— START OF Data section —

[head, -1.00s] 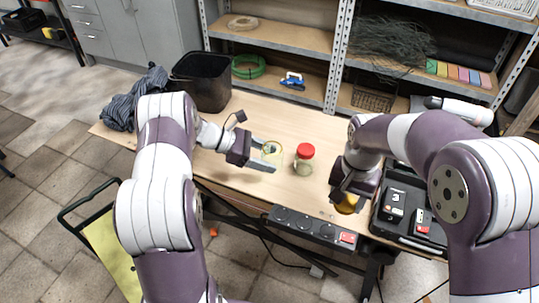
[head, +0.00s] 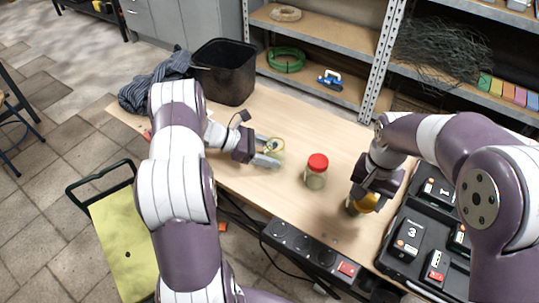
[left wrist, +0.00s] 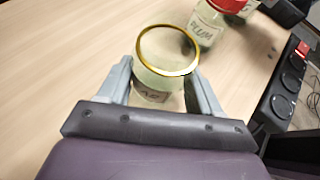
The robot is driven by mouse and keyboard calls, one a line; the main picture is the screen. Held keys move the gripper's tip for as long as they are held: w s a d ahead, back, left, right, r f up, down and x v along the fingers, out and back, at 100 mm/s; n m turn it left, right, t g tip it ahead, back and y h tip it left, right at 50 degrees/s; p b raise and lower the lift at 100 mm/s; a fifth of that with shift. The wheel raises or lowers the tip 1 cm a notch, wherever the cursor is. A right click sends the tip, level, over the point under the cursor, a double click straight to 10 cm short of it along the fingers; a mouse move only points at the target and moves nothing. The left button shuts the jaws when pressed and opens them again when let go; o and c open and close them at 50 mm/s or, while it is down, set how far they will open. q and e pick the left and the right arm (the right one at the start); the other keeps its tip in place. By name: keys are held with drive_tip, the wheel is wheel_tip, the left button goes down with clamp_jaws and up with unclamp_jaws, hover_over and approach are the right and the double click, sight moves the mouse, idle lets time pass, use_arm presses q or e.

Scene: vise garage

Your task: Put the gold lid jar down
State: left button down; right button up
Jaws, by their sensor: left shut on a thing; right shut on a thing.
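A clear glass jar with a gold rim (left wrist: 167,51) stands between the fingers of my left gripper (left wrist: 160,90), which is shut on it. In the head view, this jar (head: 275,147) shows at the tips of my left gripper (head: 268,154), low over the table. My right gripper (head: 367,193) is shut on a jar with a gold lid (head: 367,203), right of the red-lidded jar. The gripper hides much of it, and I cannot tell whether its base touches the table.
A red-lidded jar (head: 317,170) stands between the grippers on the wooden table (head: 325,130). A power strip (head: 305,247) runs along the front edge. A black bin (head: 226,75) stands at the back left.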

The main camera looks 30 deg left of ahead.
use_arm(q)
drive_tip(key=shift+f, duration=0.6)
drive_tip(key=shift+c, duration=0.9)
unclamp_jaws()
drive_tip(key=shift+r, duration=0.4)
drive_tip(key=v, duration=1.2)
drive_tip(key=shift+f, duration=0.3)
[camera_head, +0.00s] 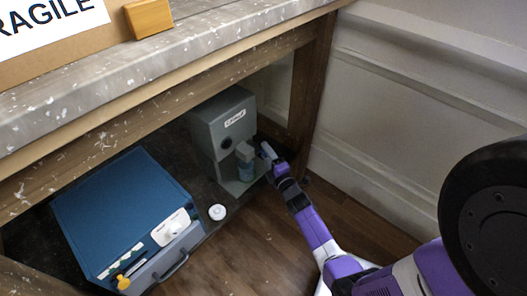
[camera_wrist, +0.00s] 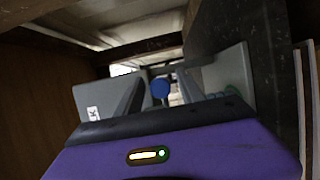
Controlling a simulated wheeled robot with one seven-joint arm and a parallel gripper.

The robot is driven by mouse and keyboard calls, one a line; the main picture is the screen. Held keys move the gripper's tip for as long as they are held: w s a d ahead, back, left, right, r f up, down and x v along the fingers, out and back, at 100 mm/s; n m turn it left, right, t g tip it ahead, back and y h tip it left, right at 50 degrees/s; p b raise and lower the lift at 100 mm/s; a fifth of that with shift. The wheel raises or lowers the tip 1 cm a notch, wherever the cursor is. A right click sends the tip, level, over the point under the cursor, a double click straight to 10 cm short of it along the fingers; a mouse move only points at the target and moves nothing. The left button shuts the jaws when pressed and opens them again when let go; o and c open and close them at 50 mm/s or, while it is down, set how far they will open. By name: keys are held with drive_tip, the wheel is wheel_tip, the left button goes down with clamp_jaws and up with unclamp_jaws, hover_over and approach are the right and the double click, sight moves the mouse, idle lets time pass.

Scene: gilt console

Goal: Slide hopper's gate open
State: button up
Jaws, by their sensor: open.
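The hopper (camera_head: 222,132) is a grey box with a white label and a dark round hole, under the console. Below its front is a small grey-green container (camera_head: 246,167). My gripper (camera_head: 267,151) is at the hopper's right front side. In the wrist view my gripper (camera_wrist: 160,78) is open, its two dark fingers apart. A round blue knob (camera_wrist: 160,89) shows between the fingers; I cannot tell if they touch it. The gate plate itself is not clearly visible.
A blue case (camera_head: 118,210) with a white device and a yellow knob stands left of the hopper. A white round piece (camera_head: 217,212) lies between them. The console top (camera_head: 200,55) overhangs; its wooden leg (camera_head: 312,85) and the wall are at the right.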

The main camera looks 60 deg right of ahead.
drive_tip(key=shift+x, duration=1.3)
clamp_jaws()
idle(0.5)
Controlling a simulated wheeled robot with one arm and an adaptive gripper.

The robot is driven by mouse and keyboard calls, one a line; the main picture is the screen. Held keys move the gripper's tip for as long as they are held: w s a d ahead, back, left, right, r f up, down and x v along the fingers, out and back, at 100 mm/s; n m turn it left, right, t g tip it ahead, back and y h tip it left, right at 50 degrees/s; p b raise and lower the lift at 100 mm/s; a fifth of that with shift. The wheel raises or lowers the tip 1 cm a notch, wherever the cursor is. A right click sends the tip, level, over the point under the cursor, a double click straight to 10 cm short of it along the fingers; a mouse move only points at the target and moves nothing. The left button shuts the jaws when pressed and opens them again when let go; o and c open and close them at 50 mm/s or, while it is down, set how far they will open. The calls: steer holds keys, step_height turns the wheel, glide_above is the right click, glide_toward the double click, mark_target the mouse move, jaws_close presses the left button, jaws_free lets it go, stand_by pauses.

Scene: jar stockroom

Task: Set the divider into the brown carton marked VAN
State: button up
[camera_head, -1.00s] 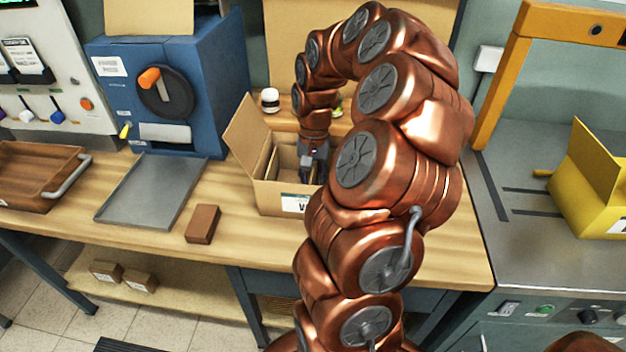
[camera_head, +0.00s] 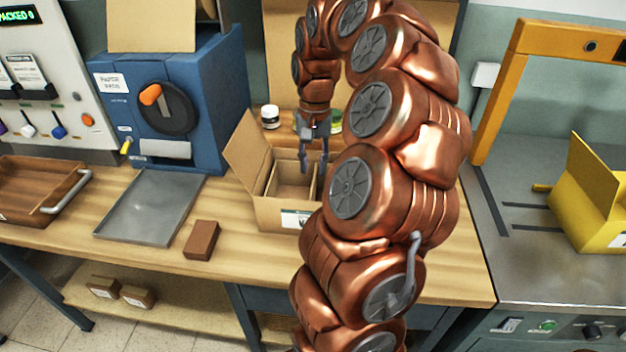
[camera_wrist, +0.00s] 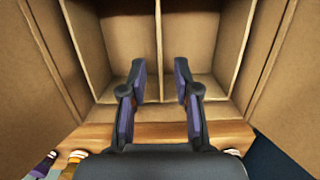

— END OF Data section —

*What is being asked:*
Report only the number of lines in the records that include the word "Controlling".

*Full answer:*
2